EXERCISE DETAILS>
Exactly the lines from the start of the data below through the line that contains "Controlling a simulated" are to be copied, with pictures left out.

RECORDED DATA>

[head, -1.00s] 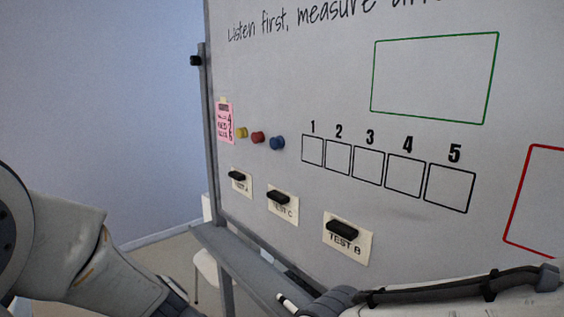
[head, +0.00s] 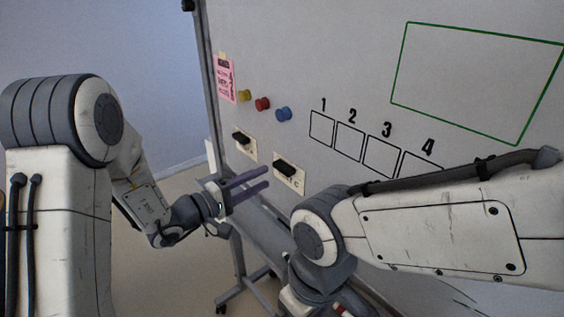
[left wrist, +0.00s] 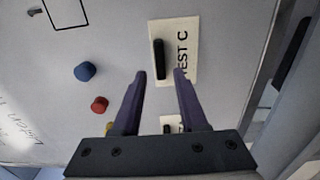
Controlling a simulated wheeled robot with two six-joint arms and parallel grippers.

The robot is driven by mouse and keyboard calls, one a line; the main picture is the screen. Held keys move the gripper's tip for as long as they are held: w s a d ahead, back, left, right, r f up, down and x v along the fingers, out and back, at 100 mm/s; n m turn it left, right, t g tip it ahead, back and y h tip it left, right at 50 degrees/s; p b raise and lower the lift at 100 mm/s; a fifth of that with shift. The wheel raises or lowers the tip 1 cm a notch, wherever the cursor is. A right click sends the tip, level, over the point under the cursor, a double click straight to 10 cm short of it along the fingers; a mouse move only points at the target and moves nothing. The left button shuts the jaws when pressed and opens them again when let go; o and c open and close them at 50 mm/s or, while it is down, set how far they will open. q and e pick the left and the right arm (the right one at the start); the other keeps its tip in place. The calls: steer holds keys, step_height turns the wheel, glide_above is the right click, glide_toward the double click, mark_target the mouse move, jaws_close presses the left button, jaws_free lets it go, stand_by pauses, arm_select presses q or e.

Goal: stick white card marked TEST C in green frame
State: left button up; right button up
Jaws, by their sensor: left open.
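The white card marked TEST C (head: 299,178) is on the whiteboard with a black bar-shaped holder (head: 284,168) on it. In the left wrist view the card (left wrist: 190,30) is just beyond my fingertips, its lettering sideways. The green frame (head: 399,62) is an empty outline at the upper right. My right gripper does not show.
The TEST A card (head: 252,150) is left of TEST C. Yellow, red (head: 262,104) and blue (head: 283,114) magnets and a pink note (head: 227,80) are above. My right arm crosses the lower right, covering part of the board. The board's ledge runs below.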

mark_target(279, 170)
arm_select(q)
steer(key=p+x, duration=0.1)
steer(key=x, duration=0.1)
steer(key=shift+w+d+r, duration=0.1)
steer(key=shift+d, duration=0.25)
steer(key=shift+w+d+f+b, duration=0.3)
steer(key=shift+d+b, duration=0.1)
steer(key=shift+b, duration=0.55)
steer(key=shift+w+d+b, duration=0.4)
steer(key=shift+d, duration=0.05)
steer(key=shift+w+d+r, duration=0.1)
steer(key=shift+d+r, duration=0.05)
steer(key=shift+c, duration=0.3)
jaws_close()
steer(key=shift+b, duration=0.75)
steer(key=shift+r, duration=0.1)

SOLUTION BELOW>
[head, -1.00s] 
[head, +0.00s] 
[left wrist, +0.00s] 
Controlling a simulated wheeled robot with two six-joint arms and parallel grippers.

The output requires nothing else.